Hamilton Landing Park
Council approved the Hamilton Landing Park site plan design. The permitting process comes next. The park will be constructed in phases during 2020-2021.
Staff and the Parks and Trails Advisory Committee has been updating the Hamilton Landing master plan based on environmental studies that found a larger wetland than anticipated and only minor soil contaminations that can be mitigated.
Community Planning Director Patricia Love said that PTAC reviewed the revised plan and recommended approval, with reservations about the amount of parking and heavy use of the boat launch, maintenance needs and the need for a future parks department.
This is a joint project with the Department of Fish and Wildlife. The city’s most recent construction estimate is just over $714,000, which is within budget.
WDFW will put in a motorized boat launch, restrooms, nine boat trailer parking stalls and a driveway with turn-around area.

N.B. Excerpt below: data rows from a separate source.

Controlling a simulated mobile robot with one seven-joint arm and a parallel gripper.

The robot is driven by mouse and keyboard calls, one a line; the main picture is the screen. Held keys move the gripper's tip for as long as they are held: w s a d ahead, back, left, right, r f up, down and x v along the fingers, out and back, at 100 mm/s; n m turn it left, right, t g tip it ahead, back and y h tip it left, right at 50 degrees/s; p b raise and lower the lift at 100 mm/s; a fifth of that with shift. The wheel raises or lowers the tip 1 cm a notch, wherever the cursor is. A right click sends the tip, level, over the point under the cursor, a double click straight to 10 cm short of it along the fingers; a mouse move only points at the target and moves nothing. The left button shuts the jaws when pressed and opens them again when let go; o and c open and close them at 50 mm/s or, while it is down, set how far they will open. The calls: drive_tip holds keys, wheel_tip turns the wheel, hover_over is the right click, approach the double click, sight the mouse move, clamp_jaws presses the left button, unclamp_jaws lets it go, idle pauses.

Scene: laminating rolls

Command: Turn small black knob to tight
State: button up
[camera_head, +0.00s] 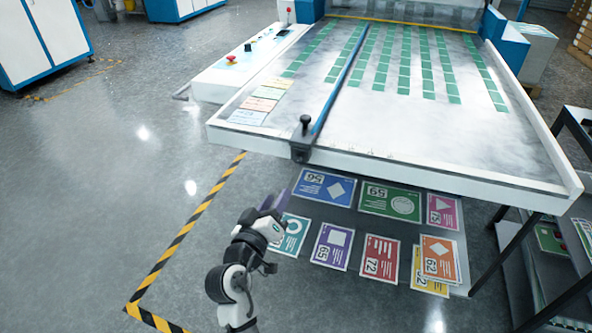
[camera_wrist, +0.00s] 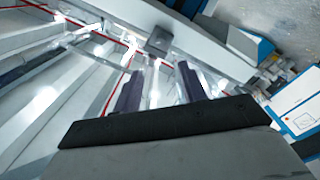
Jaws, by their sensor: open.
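A small black knob (camera_head: 305,121) stands upright on a dark clamp block (camera_head: 301,147) at the front end of a long blue bar, at the table's front edge. My gripper (camera_head: 278,203) is in front of and below this edge, lower left of the knob and apart from it. In the wrist view my gripper's two dark fingers (camera_wrist: 156,80) are spread with nothing between them. A grey block (camera_wrist: 158,40) shows beyond the fingertips; I cannot tell whether it is the clamp. The knob is not clearly visible there.
The white table (camera_head: 420,120) carries rows of green rectangles. A control panel (camera_head: 222,75) with a red button (camera_head: 231,59) is at its left. Colored cards, including a blue one (camera_head: 324,187), lie below the front edge. Open floor (camera_head: 110,150) is at the left.

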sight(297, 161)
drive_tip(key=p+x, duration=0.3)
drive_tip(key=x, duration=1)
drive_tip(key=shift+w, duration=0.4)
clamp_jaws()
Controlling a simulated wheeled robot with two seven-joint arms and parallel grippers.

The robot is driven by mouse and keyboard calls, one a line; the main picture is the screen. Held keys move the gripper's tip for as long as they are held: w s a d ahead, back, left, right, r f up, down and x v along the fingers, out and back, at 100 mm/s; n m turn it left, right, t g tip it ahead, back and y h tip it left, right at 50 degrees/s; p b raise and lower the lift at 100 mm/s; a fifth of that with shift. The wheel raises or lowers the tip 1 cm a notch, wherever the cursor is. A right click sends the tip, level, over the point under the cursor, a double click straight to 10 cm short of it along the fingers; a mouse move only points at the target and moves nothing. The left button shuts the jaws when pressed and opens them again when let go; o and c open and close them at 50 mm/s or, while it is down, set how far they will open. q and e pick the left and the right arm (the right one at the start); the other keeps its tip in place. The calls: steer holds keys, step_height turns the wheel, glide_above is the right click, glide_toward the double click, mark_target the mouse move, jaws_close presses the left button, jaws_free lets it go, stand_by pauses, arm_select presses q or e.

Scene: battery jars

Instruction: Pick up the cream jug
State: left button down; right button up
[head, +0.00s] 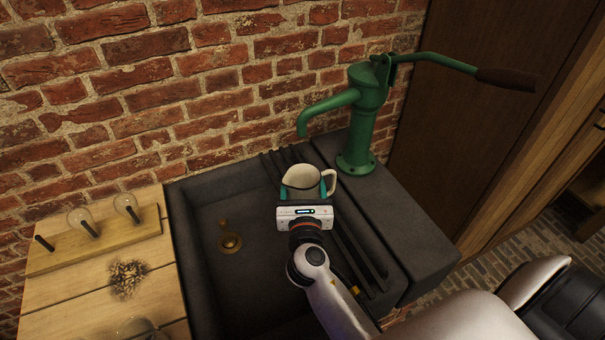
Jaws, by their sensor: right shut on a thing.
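The cream jug (303,178) is a small cream-white vessel with an open top and a handle on its right side. It is upright over the ribbed right part of the dark sink. My right gripper (304,190) is shut on the jug, with teal fingertips on either side of its body. The gripper hides the jug's lower part, so I cannot tell whether its base touches the ribs. My left gripper is not in view.
A green hand pump (361,115) stands behind and right of the jug. The dark sink (192,260) has a brass drain fitting (230,240). A wooden counter (75,290) on the left bears a rack (140,222) with glass pieces. A brick wall (150,90) closes the back.

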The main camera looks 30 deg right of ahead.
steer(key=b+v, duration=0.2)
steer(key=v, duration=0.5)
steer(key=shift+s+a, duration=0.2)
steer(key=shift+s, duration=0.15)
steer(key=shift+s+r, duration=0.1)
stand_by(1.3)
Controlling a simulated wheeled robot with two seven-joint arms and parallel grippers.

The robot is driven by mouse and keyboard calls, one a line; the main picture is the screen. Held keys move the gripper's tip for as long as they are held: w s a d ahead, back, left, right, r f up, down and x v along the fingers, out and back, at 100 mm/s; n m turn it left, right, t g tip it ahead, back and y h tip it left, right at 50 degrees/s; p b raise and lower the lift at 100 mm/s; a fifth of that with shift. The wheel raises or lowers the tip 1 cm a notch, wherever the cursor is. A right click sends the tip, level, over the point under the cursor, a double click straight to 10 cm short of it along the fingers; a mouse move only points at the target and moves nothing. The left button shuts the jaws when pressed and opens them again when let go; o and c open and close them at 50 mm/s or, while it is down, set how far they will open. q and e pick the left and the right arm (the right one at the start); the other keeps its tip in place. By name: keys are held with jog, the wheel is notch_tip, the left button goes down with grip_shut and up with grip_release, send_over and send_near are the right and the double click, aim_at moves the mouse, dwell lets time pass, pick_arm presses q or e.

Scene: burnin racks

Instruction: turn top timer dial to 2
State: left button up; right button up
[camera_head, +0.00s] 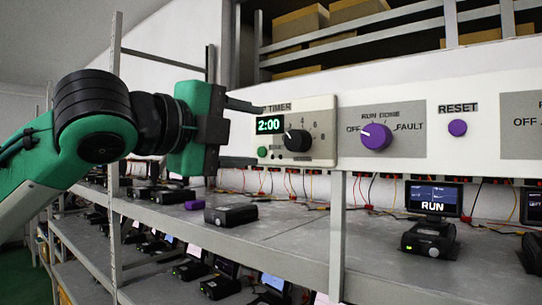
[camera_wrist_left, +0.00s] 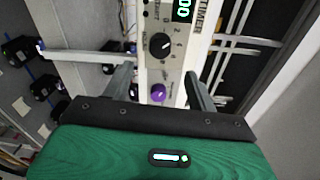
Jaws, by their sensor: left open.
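The timer panel (camera_head: 320,117) is on the white strip above the shelf. Its green display (camera_head: 269,125) reads 2:00. The black timer dial (camera_head: 296,140) sits right of the display, among printed numbers; its small pointer mark looks turned to the upper left. The dial also shows in the left wrist view (camera_wrist_left: 162,45), beyond and above the fingertips. My left gripper (camera_wrist_left: 160,84) is open and empty. In the head view it is left of the timer panel, with one finger reaching near the panel's top edge. I see no contact with the dial. My right gripper is not in view.
Right of the timer are a purple selector knob (camera_head: 376,136) and a purple RESET button (camera_head: 457,127). Below, the grey shelf (camera_head: 290,240) holds small black devices, one with a RUN screen (camera_head: 433,199). A metal post (camera_head: 337,235) stands below the panel. Boxes fill the rack above.

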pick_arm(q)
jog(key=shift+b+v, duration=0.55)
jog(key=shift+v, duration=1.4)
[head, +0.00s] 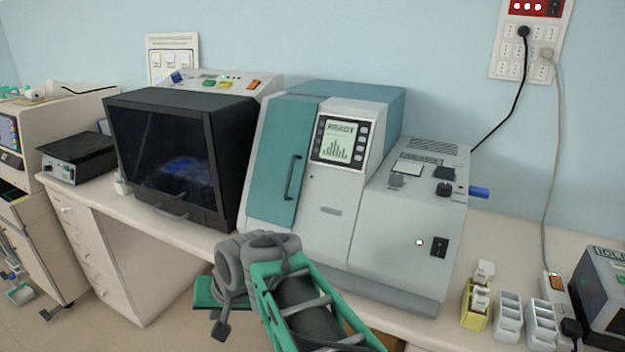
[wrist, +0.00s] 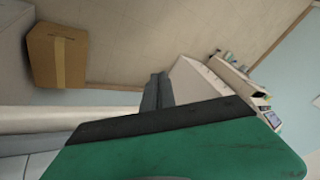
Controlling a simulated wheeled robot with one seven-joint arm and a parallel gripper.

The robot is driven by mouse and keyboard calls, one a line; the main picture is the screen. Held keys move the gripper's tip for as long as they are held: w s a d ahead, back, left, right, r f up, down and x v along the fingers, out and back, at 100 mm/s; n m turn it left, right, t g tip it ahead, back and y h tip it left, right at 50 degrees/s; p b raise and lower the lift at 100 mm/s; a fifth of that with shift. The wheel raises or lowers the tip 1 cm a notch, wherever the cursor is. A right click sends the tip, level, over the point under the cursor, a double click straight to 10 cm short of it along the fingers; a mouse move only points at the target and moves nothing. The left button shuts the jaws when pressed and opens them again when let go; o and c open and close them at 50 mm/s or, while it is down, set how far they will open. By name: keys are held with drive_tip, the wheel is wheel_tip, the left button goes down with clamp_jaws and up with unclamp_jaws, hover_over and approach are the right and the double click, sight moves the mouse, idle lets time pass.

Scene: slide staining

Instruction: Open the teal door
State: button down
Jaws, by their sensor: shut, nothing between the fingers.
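The teal door (head: 270,165) is a tall panel on the left front of the grey and teal machine (head: 330,215). It looks closed. Its dark vertical bar handle (head: 292,177) is on the door's right side. My green and grey arm is in front of the machine's lower left, below the door, at the bottom of the head view. My gripper (wrist: 158,91) shows in the wrist view as two dark fingers together, shut and empty. The fingers point away from the door, and neither door nor handle shows in the wrist view.
A black-fronted cabinet (head: 170,160) stands close to the machine's left. A control box (head: 415,225) adjoins its right side. Small white racks (head: 510,316) stand farther right on the bench (head: 180,232). In the wrist view, a cardboard box (wrist: 57,56) sits on the floor.

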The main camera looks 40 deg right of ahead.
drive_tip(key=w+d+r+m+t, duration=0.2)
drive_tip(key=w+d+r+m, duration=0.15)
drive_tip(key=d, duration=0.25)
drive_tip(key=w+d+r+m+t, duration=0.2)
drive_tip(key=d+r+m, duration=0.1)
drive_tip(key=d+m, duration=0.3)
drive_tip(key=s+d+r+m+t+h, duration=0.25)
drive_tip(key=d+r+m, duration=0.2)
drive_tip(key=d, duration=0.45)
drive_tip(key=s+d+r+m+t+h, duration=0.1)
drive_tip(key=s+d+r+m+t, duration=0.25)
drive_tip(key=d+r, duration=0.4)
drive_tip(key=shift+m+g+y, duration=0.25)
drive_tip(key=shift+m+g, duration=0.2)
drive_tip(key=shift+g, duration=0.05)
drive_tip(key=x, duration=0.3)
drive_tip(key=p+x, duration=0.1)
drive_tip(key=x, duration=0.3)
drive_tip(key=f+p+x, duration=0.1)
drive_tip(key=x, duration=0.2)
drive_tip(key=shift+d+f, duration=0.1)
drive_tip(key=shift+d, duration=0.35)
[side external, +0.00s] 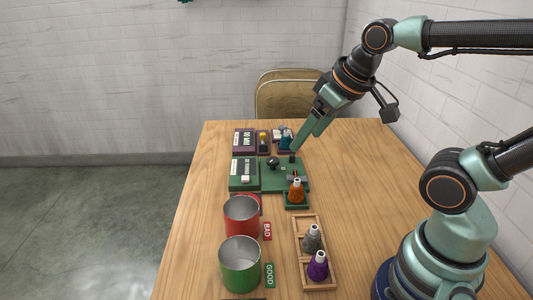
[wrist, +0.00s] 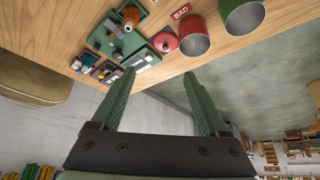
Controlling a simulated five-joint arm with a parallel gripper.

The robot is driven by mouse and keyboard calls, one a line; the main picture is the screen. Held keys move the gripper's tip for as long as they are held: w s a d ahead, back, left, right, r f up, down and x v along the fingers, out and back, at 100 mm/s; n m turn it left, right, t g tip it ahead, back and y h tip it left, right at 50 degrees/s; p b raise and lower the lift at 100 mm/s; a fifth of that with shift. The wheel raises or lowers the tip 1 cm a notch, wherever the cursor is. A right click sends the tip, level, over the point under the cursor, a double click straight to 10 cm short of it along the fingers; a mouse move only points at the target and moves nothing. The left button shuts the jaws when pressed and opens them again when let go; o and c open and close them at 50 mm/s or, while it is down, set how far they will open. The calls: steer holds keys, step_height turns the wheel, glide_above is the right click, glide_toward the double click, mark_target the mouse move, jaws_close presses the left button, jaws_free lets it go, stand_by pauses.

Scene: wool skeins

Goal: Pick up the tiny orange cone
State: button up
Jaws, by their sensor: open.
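The orange cone (side external: 296,190) stands upright in a small green tray (side external: 303,206) at the near end of the green device. In the wrist view the orange cone (wrist: 131,16) shows near the top edge, left of centre, beyond the fingertips. My gripper (side external: 302,142) is open and points down over the far part of the green device, behind the cone and apart from it. In the wrist view my gripper (wrist: 161,74) has its two green fingers spread with nothing between them.
A red can (side external: 241,217) and a green can (side external: 240,265) stand front left of the cone, by BAD and GOOD labels. A wooden rack (side external: 300,222) holds grey and purple cones in front. A dark purple box (side external: 243,142) lies behind.

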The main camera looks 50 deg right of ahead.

WDFW will take care of shoreline and wetland mitigation.
The city will put in a non-motorized boat launch, at least 14 parking stalls, a park entrance sign, benches, interpretive signs, stormwater treatment and a walking trail.
Council approved a $93,530 contract with Lautenbach Recycling for cleanup work at Ovenell Park. City staff recommended using 2019 budget funds earmarked for master planning to immediately do the work.
Public Works Director Kevin Hushagen said that debris was leftover from farm operations.
His report indicates the property has a large pile of concrete with rebar, a large pile of old tires, several old telephone poles, a large pile of metal debris, burned wood debris and a manure pit, all of which makes the park difficult to maintain and too dangerous to allow people to access. Concrete will be crushed and left on site to use as a base for a driveway or parking lot.
Council member Judy Williams questioned spending so much money on this park when it could be spent on facilities in a park that could be used sooner by the public.
The report says the debris keeps the parks crew from mowing the property and will need to be removed regardless of the plan.
Council member Kelly McGill said the clean up is good stewardship.
“It’s a big price tag, but it’s one step closer for people to use it,” he said.
Parks planning options will be discussed at the council special workshop scheduled Oct. 17.
Shoreline regulation code amendment
Council approved updates to Stanwood’s Shoreline Management Act regulations, which makes it consistent with updates to the state SMA and the city’s comprehensive plan. The state SMA requires every municipality to update its SMA every eight years.